Du reste, qu'on mette à la place de ce que je dis, la sympathie ou le sang, et qu'on me fasse entendre pourquoi le sang ne parle pas autant dans les enfans que dans les pères; pourquoi la sympathie périt quand la soumission diminue; pourquoi des frères souvent se haïssent sur des fondemens si légers, etc.

Mais quel est donc le noeud de l'amitié des frères? Une fortune, un nom communs; même naissance et même éducation; quelquefois même caractère; enfin l'habitude de se regarder comme appartenant les uns aux autres, et comme n'ayant qu'un seul être. Voilà ce qui fait que l'on s'aime, voilà l'amour-propre mais trouvez le moyen de séparer des frères d'intérêt, l'amitié lui survit à peine; l'amour-propre qui en était le fonds, se porte vers d'autres objets.

34. De l'Amour que l'on a pour les bêtes.

Il peut entrer quelque chose qui flatte les sens dans le goût qu'on nourrit pour certains animaux, quand ils nous appartiennent. J'ai toujours pensé qu'il s'y mêle de l'amour-propre : rien n'est si ridicule à dire, et je suis fâché qu'il soit vrai; mais nous sommes si vides, que s'il s'offre à nous la moindre ombre de propriété, nous nous y attachons aussitôt. Nous prêtons à un perroquet des pensées et des sentimens ; nous nous figurons qu'il nous aime, qu'il nous craint, qu'il sent nos faveurs, etc. Ainsi nous aimons l'avantage que nous nous accordons sur lui.
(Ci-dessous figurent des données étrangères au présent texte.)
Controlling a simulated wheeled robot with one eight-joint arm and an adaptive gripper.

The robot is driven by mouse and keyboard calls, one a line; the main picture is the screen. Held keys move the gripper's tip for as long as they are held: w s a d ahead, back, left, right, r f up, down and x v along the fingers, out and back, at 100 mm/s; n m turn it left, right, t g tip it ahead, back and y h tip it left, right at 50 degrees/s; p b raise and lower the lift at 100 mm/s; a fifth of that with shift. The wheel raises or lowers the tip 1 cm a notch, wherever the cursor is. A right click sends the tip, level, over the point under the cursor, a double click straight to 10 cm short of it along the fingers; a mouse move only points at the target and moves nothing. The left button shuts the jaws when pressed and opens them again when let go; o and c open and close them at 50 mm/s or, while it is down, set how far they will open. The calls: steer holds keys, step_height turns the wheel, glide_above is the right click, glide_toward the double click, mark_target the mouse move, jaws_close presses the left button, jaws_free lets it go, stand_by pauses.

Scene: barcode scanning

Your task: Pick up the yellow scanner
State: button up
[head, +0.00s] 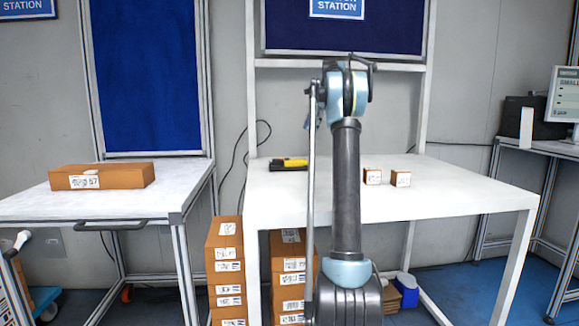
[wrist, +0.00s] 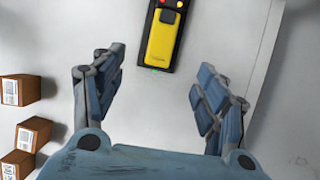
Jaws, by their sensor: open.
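The yellow scanner (wrist: 162,36) lies on a black holder or base (wrist: 146,54) on the white table (wrist: 120,15), at the top middle of the wrist view. In the head view the scanner (head: 292,162) is at the back left of the white table (head: 450,190), partly hidden by my arm. My gripper (wrist: 162,90) is open and empty; its two blue fingers are spread, and the scanner is beyond them, between their lines in the picture. In the head view the gripper's fingers cannot be made out clearly behind my arm.
Small brown labelled boxes (head: 401,179) stand on the table right of my arm; several show at the left of the wrist view (wrist: 33,134). A long box (head: 102,176) lies on the left table (head: 40,207). Stacked boxes (head: 226,265) stand below. A monitor (head: 564,95) is far right.

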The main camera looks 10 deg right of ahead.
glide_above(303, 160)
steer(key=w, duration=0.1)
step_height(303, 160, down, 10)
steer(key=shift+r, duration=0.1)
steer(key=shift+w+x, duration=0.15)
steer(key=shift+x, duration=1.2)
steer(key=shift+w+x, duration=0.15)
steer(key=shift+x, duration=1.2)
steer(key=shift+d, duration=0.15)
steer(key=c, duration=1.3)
Quel empire! mais c'est là l'homme.

35. De l'Amitié.

C'est l'insuffisance de notre être qui fait naître l'amitié, et c'est l'insuffisance de l'amitié même, qui la fait périr.

Est-on seul? on sent sa misère, on sent qu'on a besoin d'appui, on cherche un fauteur de ses goûts, un compagnon de ses plaisirs et de ses peines; on veut un homme dont on puisse posséder le cœur et la pensée. Alors l'amitié paraît être ce qu'il y a de plus doux au monde. A-t-on ce qu'on a souhaité, on change bientôt de pensée.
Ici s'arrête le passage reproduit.